WHAT THE TASK ASKS :: Starting at the line that has "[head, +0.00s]" and stopping after the line that has "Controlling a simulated", reproduce the listing below exactly; omit everything else.

SUPPLIED DATA ::

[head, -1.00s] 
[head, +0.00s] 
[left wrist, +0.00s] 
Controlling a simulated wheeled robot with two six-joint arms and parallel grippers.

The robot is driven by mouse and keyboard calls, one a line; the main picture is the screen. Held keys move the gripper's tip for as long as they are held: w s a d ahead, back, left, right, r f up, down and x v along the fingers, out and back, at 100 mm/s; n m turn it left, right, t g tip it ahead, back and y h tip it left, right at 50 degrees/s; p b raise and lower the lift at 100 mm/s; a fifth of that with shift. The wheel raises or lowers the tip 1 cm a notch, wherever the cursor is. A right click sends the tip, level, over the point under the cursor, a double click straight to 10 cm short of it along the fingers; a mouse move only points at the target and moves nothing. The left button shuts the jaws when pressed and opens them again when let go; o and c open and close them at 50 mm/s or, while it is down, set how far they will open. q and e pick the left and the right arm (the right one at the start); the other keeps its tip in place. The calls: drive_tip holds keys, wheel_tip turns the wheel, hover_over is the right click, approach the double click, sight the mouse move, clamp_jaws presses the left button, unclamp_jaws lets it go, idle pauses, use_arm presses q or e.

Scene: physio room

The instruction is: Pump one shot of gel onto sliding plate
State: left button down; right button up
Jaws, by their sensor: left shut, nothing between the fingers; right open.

PROBLEM SOLUTION ::
[head, +0.00s] 
[left wrist, +0.00s] 
Controlling a simulated wheeled robot with two six-joint arms and parallel grippers.

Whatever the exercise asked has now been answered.